Your goal. Each entry below must be repeated exactly, with pictures left out.

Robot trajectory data
○ ○ ○ ○ ○

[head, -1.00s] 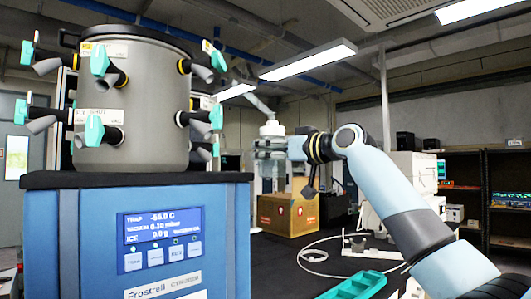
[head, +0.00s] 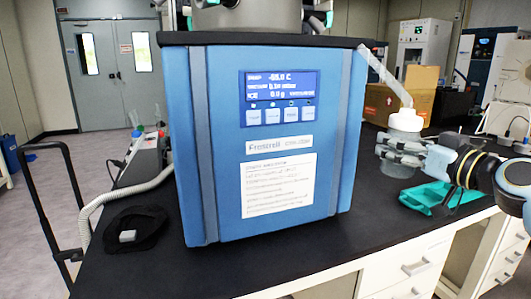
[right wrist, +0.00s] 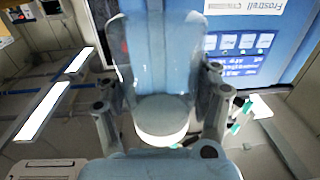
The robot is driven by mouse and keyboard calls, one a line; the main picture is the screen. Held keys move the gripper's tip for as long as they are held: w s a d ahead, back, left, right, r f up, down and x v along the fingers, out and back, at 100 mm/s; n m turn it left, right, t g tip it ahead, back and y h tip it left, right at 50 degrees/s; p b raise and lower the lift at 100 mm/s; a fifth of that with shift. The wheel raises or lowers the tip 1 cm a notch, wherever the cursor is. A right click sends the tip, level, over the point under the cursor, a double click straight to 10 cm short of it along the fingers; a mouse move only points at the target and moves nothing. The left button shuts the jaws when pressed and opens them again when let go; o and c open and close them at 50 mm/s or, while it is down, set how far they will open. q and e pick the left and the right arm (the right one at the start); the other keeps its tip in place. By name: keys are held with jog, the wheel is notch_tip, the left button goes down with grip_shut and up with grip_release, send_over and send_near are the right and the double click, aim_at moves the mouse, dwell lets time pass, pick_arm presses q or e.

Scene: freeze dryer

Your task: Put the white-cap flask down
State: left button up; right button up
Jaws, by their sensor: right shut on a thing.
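The white-cap flask (head: 405,122) is clear, with a white cap and a slanted glass tube rising from it. In the head view it is right of the blue freeze dryer, roughly upright. My right gripper (head: 399,150) is shut around its body from the right side. The flask's base appears above the black bench (head: 330,255), but I cannot tell the exact gap. In the right wrist view the flask (right wrist: 158,75) lies between the two fingers of my right gripper (right wrist: 165,95). My left gripper is not in view.
The blue freeze dryer (head: 222,150) stands on the bench, its ports partly cut off at the top. A cardboard box (head: 381,103) stands behind. Bare black bench lies right of the dryer's front.

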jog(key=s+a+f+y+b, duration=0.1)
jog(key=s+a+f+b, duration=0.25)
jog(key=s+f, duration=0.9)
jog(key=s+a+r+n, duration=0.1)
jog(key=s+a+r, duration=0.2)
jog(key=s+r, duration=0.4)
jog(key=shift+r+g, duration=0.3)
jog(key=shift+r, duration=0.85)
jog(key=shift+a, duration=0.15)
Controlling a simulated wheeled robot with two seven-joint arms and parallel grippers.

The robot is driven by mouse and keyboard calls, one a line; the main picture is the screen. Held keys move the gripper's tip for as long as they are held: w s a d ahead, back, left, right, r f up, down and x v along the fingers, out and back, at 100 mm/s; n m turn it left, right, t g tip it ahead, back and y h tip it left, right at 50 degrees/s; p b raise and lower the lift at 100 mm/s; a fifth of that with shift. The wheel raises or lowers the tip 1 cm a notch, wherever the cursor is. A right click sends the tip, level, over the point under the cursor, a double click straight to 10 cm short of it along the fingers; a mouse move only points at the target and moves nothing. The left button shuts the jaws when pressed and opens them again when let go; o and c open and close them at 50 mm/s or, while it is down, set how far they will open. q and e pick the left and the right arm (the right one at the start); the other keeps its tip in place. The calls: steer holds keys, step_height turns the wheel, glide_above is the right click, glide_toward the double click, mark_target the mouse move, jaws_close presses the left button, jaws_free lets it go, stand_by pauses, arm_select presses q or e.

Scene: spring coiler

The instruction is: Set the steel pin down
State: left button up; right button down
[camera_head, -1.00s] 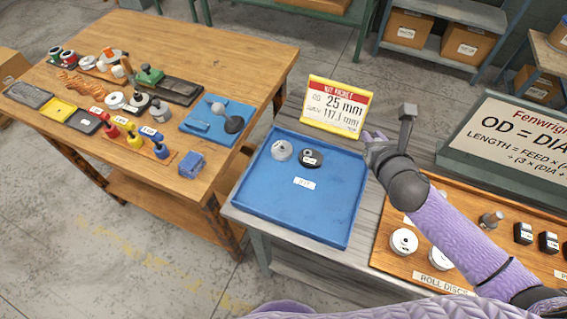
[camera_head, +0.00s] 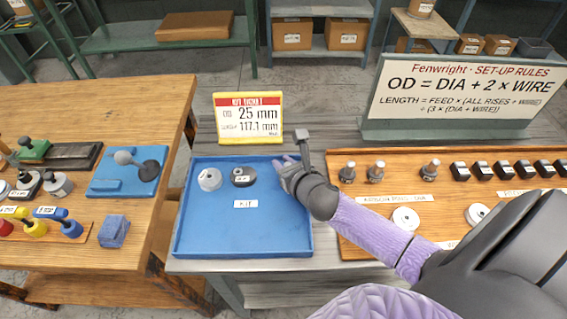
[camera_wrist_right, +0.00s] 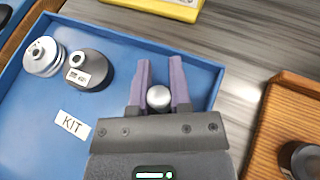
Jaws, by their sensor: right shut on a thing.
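My right gripper (camera_head: 283,164) is over the back right corner of the blue kit tray (camera_head: 240,243). In the right wrist view its two purple fingers (camera_wrist_right: 159,88) are shut on the steel pin (camera_wrist_right: 159,97), whose round shiny end shows between them. The pin appears just inside the tray's right wall; its height above the tray floor is unclear. In the head view the hand hides the pin. In the tray stand a light grey disc-shaped part (camera_head: 210,179) and a dark part with a label (camera_head: 243,176), both left of the gripper. My left gripper is not in view.
The tray's front and middle are bare around the KIT label (camera_head: 245,204). A yellow-and-red ticket (camera_head: 249,118) stands behind it. A wooden board (camera_head: 373,220) with pins, discs and black blocks lies to the right. A wooden table (camera_head: 130,105) with tools is left.

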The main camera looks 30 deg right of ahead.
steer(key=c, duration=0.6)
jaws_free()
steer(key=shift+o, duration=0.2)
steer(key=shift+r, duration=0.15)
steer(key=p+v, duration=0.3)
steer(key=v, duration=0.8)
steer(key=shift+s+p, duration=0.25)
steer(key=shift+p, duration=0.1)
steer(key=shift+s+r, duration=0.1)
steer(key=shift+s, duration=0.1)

○ ○ ○ ○ ○

Answer in full.
[head, -1.00s] 
[head, +0.00s] 
[right wrist, +0.00s] 
The robot is driven by mouse and keyboard calls, one a line; the main picture is the screen. Held keys move the gripper's tip for as long as they are held: w s a d ahead, back, left, right, r f up, down and x v along the fingers, out and back, at 100 mm/s; n m turn it left, right, t g tip it ahead, back and y h tip it left, right at 50 degrees/s; p b raise and lower the lift at 100 mm/s; a fifth of that with shift. The wheel raises or lowers the tip 1 cm a notch, wherever the cursor is. A right click sends the tip, level, over the point under the cursor, a double click straight to 10 cm short of it along the fingers; a mouse move only points at the target and moves nothing. The left button shuts the jaws when pressed and opens them again when let go; o and c open and close them at 50 mm/s or, while it is down, set how far they will open. q and e pick the left and the right arm (the right one at the start); the other keeps its tip in place. By name: keys are held with jog, the wheel is notch_tip, the left button goes down with grip_shut and up with grip_release, send_over and send_near are the right and the double click, aim_at moves the mouse, dwell lets time pass, pick_arm presses q or e.

Scene: freeze dryer

Your task: Put the white-cap flask down
State: left button up; right button up
Jaws, by their sensor: right shut on a thing.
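The white-cap flask (head: 405,122) is clear, with a white cap and a slanted glass tube rising from it. In the head view it is right of the blue freeze dryer, roughly upright. My right gripper (head: 399,150) is shut around its body from the right side. The flask's base appears above the black bench (head: 330,255), but I cannot tell the exact gap. In the right wrist view the flask (right wrist: 158,75) lies between the two fingers of my right gripper (right wrist: 165,95). My left gripper is not in view.
The blue freeze dryer (head: 222,150) stands on the bench, its ports partly cut off at the top. A cardboard box (head: 381,103) stands behind. Bare black bench lies right of the dryer's front.

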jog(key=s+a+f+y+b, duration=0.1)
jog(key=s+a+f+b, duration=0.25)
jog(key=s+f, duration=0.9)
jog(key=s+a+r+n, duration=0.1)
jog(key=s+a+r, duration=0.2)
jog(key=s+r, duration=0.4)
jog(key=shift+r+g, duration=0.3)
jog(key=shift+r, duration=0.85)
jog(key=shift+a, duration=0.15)
Controlling a simulated wheeled robot with two seven-joint arms and parallel grippers.

The robot is driven by mouse and keyboard calls, one a line; the main picture is the screen. Held keys move the gripper's tip for as long as they are held: w s a d ahead, back, left, right, r f up, down and x v along the fingers, out and back, at 100 mm/s; n m turn it left, right, t g tip it ahead, back and y h tip it left, right at 50 degrees/s; p b raise and lower the lift at 100 mm/s; a fifth of that with shift. The wheel raises or lowers the tip 1 cm a notch, wherever the cursor is. A right click sends the tip, level, over the point under the cursor, a double click straight to 10 cm short of it along the fingers; a mouse move only points at the target and moves nothing. The left button shuts the jaws when pressed and opens them again when let go; o and c open and close them at 50 mm/s or, while it is down, set how far they will open. q and e pick the left and the right arm (the right one at the start); the other keeps its tip in place. The calls: steer holds keys, step_height turns the wheel, glide_above is the right click, glide_toward the double click, mark_target the mouse move, jaws_close presses the left button, jaws_free lets it go, stand_by pauses, arm_select presses q or e.

Scene: spring coiler

The instruction is: Set the steel pin down
State: left button up; right button down
[camera_head, -1.00s] 
[camera_head, +0.00s] 
[camera_wrist_right, +0.00s] 
Jaws, by their sensor: right shut on a thing.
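My right gripper (camera_head: 283,164) is over the back right corner of the blue kit tray (camera_head: 240,243). In the right wrist view its two purple fingers (camera_wrist_right: 159,88) are shut on the steel pin (camera_wrist_right: 159,97), whose round shiny end shows between them. The pin appears just inside the tray's right wall; its height above the tray floor is unclear. In the head view the hand hides the pin. In the tray stand a light grey disc-shaped part (camera_head: 210,179) and a dark part with a label (camera_head: 243,176), both left of the gripper. My left gripper is not in view.
The tray's front and middle are bare around the KIT label (camera_head: 245,204). A yellow-and-red ticket (camera_head: 249,118) stands behind it. A wooden board (camera_head: 373,220) with pins, discs and black blocks lies to the right. A wooden table (camera_head: 130,105) with tools is left.

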The main camera looks 30 deg right of ahead.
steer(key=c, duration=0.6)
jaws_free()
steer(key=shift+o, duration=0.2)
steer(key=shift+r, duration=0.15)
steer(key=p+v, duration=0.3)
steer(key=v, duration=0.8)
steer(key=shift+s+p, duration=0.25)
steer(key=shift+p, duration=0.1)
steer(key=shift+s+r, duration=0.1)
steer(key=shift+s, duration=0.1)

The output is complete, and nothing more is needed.